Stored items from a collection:

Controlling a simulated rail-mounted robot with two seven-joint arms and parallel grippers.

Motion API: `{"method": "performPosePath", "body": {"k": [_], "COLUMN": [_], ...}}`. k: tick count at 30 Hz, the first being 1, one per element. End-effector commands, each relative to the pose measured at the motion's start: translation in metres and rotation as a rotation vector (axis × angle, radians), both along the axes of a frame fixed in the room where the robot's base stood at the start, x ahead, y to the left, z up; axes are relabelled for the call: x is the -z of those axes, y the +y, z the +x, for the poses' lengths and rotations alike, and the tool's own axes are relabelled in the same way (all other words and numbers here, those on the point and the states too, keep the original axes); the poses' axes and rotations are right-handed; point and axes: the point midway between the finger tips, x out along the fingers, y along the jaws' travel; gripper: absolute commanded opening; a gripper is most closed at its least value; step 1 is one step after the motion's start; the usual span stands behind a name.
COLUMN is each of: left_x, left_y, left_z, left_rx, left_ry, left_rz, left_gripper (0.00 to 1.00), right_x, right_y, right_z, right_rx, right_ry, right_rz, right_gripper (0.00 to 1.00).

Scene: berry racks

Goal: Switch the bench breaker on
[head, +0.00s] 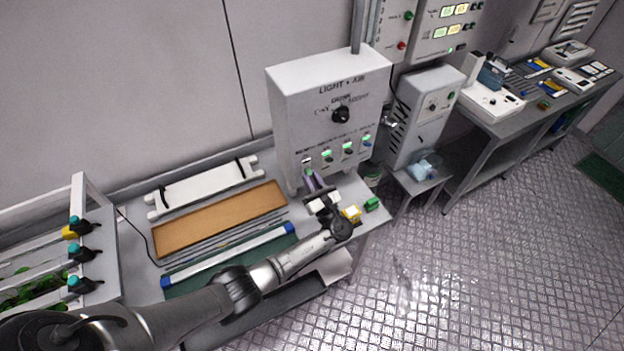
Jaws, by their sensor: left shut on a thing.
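The grey-white control box (293,112) marked "LIGHT + AIR" stands at the back of the bench. A black rotary knob (341,115) is on its front. Below is a row of small breaker switches with green lights; the leftmost switch (307,161) is partly hidden by my gripper. The other switches (348,149) are clear of it. Their small labels are too blurred to read, so I cannot tell which is named bench. My left gripper (310,180) reaches up to the leftmost switch and is shut on it; the contact itself is mostly hidden. My right gripper is not in view.
On the bench lie a brown board (222,218), a white tube with blue ends (228,256) and a white panel (205,187). A grey box (425,110) stands to the right.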

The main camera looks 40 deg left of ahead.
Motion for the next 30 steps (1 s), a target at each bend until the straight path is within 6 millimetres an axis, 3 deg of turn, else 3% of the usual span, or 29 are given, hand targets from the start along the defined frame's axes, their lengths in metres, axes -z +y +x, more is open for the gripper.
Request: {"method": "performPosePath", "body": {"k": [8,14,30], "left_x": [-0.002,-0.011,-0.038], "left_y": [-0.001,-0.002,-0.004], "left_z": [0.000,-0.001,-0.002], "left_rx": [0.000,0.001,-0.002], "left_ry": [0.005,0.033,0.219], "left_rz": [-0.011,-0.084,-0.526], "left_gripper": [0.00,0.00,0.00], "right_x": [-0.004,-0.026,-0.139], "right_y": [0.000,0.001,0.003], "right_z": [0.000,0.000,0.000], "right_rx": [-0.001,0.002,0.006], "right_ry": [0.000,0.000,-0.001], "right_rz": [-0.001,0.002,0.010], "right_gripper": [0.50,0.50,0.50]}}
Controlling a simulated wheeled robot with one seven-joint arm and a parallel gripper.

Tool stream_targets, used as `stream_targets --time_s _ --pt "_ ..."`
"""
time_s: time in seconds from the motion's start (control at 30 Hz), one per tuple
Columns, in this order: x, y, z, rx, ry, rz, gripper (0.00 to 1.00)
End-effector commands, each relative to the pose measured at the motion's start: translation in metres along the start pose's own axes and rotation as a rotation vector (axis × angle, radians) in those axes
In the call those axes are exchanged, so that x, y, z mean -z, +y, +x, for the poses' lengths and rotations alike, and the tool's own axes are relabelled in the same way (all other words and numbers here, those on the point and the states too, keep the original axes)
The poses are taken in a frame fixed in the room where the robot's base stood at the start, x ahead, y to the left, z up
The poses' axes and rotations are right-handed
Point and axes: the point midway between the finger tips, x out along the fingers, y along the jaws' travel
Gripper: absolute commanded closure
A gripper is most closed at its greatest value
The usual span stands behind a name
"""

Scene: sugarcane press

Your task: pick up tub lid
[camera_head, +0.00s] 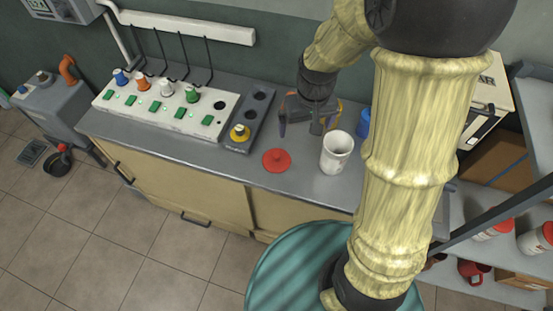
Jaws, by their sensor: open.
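A round red lid (276,160) with a small knob lies flat on the grey counter (208,143), near its front edge. A white tub (336,152) stands upright to the right of the lid. My gripper (303,130) is above the counter, behind the lid and the tub, with its fingers apart and pointing down. A small grey-green piece shows between the fingers; I cannot tell whether it is a separate thing. The gripper is apart from the lid.
A white panel (150,114) with green switches and coloured knobs lies at the left of the counter. A blue container (363,122) is partly hidden by my arm. Shelves (480,240) stand at right.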

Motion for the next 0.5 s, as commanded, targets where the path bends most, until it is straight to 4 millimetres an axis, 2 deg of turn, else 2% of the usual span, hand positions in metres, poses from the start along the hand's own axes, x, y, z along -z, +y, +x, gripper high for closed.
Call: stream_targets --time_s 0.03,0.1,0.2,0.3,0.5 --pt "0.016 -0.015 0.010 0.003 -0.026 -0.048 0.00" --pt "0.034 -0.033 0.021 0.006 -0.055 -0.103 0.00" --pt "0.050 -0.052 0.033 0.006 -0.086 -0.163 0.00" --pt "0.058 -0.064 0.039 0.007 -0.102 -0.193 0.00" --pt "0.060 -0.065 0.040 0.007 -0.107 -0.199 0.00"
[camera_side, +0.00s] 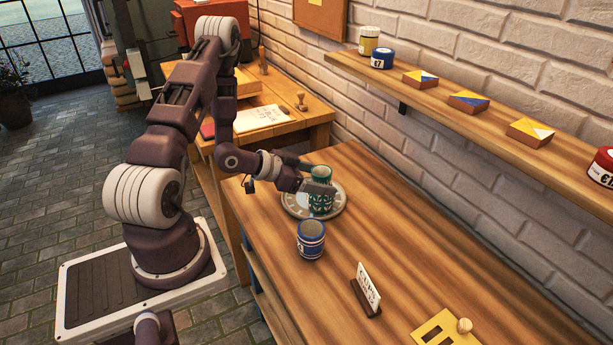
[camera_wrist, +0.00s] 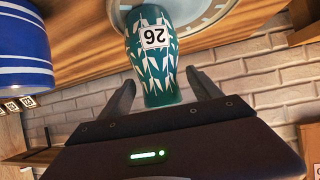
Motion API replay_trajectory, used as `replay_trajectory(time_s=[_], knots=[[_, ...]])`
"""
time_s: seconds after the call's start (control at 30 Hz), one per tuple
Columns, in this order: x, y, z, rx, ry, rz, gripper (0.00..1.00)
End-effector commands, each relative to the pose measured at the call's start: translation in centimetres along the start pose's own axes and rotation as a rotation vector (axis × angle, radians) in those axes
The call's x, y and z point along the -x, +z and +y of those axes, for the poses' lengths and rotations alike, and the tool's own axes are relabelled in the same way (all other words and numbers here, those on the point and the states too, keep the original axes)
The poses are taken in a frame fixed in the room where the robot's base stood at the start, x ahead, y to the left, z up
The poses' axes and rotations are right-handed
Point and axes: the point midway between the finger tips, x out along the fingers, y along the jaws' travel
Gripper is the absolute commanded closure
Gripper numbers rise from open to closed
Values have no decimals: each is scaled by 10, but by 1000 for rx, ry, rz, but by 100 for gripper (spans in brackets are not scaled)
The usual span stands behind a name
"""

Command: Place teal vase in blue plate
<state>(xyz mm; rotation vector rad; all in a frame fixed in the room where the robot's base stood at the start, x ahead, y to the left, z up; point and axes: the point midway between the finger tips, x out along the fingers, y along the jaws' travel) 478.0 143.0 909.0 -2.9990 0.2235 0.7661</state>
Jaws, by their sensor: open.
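The teal vase (camera_side: 321,203) has a white leaf pattern and stands upright on a round grey plate (camera_side: 291,207) on the wooden table. In the wrist view the vase (camera_wrist: 152,60) carries a white label reading 26, and part of the grey plate (camera_wrist: 210,22) shows at the top. My gripper (camera_side: 318,178) is at the vase's upper part. In the wrist view my gripper (camera_wrist: 155,90) is open, with one finger on each side of the vase; I cannot tell whether either finger touches it. No blue plate is visible; the plate under the vase looks grey.
A blue and white striped pot (camera_side: 311,240) stands close in front of the plate; it also shows in the wrist view (camera_wrist: 22,45). A wall shelf (camera_side: 440,97) runs behind. The table's right part is mostly clear.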

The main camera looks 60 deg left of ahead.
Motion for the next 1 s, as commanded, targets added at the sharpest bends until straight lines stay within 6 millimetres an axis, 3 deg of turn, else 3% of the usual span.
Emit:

- [INSTRUCTIONS FOR THE TASK]:
Output an exact copy of the material, with the pictures removed.

- [RESPONSE]:
Controlling a simulated rail-mounted robot with two seven-joint arms and parallel grippers.

Motion API: `{"method": "performPosePath", "body": {"k": [_], "COLUMN": [_], ...}}`. k: tick count at 30 Hz, the first being 1, one per element. End-effector commands, each relative to the pose measured at the motion's start: translation in metres and rotation as a rotation vector (axis × angle, radians), both along the axes of a frame fixed in the room where the robot's base stood at the start, x ahead, y to the left, z up; axes are relabelled for the call: x is the -z of those axes, y the +y, z the +x, for the poses' lengths and rotations alike, and the tool's own axes are relabelled in the same way (all other words and numbers here, those on the point and the states too, keep the original axes); the poses' axes and rotations are right-handed; point and axes: the point midway between the finger tips, x out along the fingers, y along the jaws' travel; gripper: absolute commanded opening; a gripper is most closed at its least value; step 1 is one step after the motion's start; the usual span stands behind a name.
COLUMN is each of: left_x, left_y, left_z, left_rx, left_ry, left_rz, left_gripper (0.00 to 1.00), right_x, right_y, right_z, right_rx, right_ry, right_rz, right_gripper (0.00 to 1.00).

Scene: berry racks

Goal: Switch the bench breaker on
[head, +0.00s] 
Jaws, by their sensor: left shut on a thing.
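The grey-white control box (293,112) marked "LIGHT + AIR" stands at the back of the bench. A black rotary knob (341,115) is on its front. Below is a row of small breaker switches with green lights; the leftmost switch (307,161) is partly hidden by my gripper. The other switches (348,149) are clear of it. Their small labels are too blurred to read, so I cannot tell which is named bench. My left gripper (310,180) reaches up to the leftmost switch and is shut on it; the contact itself is mostly hidden. My right gripper is not in view.
On the bench lie a brown board (222,218), a white tube with blue ends (228,256) and a white panel (205,187). A grey box (425,110) stands to the right.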

The main camera looks 40 deg left of ahead.
Motion for the next 30 steps (1 s), a target at each bend until the straight path is within 6 millimetres an axis, 3 deg of turn, else 3% of the usual span, or 29 are given, hand targets from the start along the defined frame's axes, their lengths in metres, axes -z +y +x, more is open for the gripper.
Request: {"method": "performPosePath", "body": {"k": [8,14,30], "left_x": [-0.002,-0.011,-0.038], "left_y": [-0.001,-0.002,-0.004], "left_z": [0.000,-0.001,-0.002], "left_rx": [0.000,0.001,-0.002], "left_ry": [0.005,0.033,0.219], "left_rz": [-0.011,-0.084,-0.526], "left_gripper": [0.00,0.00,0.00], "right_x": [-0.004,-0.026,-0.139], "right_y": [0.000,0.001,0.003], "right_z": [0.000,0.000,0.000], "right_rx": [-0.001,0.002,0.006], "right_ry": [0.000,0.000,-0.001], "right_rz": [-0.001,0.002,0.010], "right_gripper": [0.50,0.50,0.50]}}
Controlling a simulated wheeled robot with one seven-joint arm and a parallel gripper.

Tool stream_targets, used as `stream_targets --time_s _ --pt "_ ..."`
"""
time_s: time in seconds from the motion's start (control at 30 Hz), one per tuple
Columns, in this order: x, y, z, rx, ry, rz, gripper (0.00 to 1.00)
End-effector commands, each relative to the pose measured at the motion's start: translation in metres along the start pose's own axes and rotation as a rotation vector (axis × angle, radians) in those axes
In the call those axes are exchanged, so that x, y, z mean -z, +y, +x, for the poses' lengths and rotations alike, and the tool's own axes are relabelled in the same way (all other words and numbers here, those on the point and the states too, keep the original axes)
The poses are taken in a frame fixed in the room where the robot's base stood at the start, x ahead, y to the left, z up
The poses' axes and rotations are right-handed
Point and axes: the point midway between the finger tips, x out along the fingers, y along the jaws' travel
Gripper: absolute commanded closure
A gripper is most closed at its greatest value
The usual span stands behind a name
"""

Scene: sugarcane press

Your task: pick up tub lid
[camera_head, +0.00s] 
Jaws, by their sensor: open.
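A round red lid (276,160) with a small knob lies flat on the grey counter (208,143), near its front edge. A white tub (336,152) stands upright to the right of the lid. My gripper (303,130) is above the counter, behind the lid and the tub, with its fingers apart and pointing down. A small grey-green piece shows between the fingers; I cannot tell whether it is a separate thing. The gripper is apart from the lid.
A white panel (150,114) with green switches and coloured knobs lies at the left of the counter. A blue container (363,122) is partly hidden by my arm. Shelves (480,240) stand at right.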

Motion for the next 0.5 s, as commanded, targets where the path bends most, until it is straight to 4 millimetres an axis, 2 deg of turn, else 2% of the usual span, hand positions in metres, poses from the start along the hand's own axes, x, y, z along -z, +y, +x, gripper high for closed.
Call: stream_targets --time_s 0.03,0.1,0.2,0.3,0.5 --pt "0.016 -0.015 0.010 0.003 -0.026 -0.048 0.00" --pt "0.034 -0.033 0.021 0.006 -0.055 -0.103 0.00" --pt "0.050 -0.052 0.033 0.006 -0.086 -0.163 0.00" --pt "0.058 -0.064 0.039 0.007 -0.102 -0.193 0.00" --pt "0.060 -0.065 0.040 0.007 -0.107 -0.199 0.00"
[camera_side, +0.00s] 
[camera_wrist, +0.00s] 
Motion API replay_trajectory, used as `replay_trajectory(time_s=[_], knots=[[_, ...]])`
"""
time_s: seconds after the call's start (control at 30 Hz), one per tuple
Columns, in this order: x, y, z, rx, ry, rz, gripper (0.00..1.00)
End-effector commands, each relative to the pose measured at the call's start: translation in centimetres along the start pose's own axes and rotation as a rotation vector (axis × angle, radians) in those axes
The call's x, y and z point along the -x, +z and +y of those axes, for the poses' lengths and rotations alike, and the tool's own axes are relabelled in the same way (all other words and numbers here, those on the point and the states too, keep the original axes)
The poses are taken in a frame fixed in the room where the robot's base stood at the start, x ahead, y to the left, z up
The poses' axes and rotations are right-handed
Point and axes: the point midway between the finger tips, x out along the fingers, y along the jaws' travel
Gripper is the absolute commanded closure
Gripper numbers rise from open to closed
Values have no decimals: each is scaled by 10, but by 1000 for rx, ry, rz, but by 100 for gripper (spans in brackets are not scaled)
The usual span stands behind a name
"""

Command: Place teal vase in blue plate
<state>(xyz mm; rotation vector rad; all in a frame fixed in the room where the robot's base stood at the start, x ahead, y to the left, z up; point and axes: the point midway between the finger tips, x out along the fingers, y along the jaws' travel) 478.0 143.0 909.0 -2.9990 0.2235 0.7661</state>
Jaws, by their sensor: open.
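The teal vase (camera_side: 321,203) has a white leaf pattern and stands upright on a round grey plate (camera_side: 291,207) on the wooden table. In the wrist view the vase (camera_wrist: 152,60) carries a white label reading 26, and part of the grey plate (camera_wrist: 210,22) shows at the top. My gripper (camera_side: 318,178) is at the vase's upper part. In the wrist view my gripper (camera_wrist: 155,90) is open, with one finger on each side of the vase; I cannot tell whether either finger touches it. No blue plate is visible; the plate under the vase looks grey.
A blue and white striped pot (camera_side: 311,240) stands close in front of the plate; it also shows in the wrist view (camera_wrist: 22,45). A wall shelf (camera_side: 440,97) runs behind. The table's right part is mostly clear.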

The main camera looks 60 deg left of ahead.
Motion for the next 1 s, as commanded, targets added at the sharpest bends until straight lines stay within 6 millimetres an axis, 3 deg of turn, else 3% of the usual span.
Emit:

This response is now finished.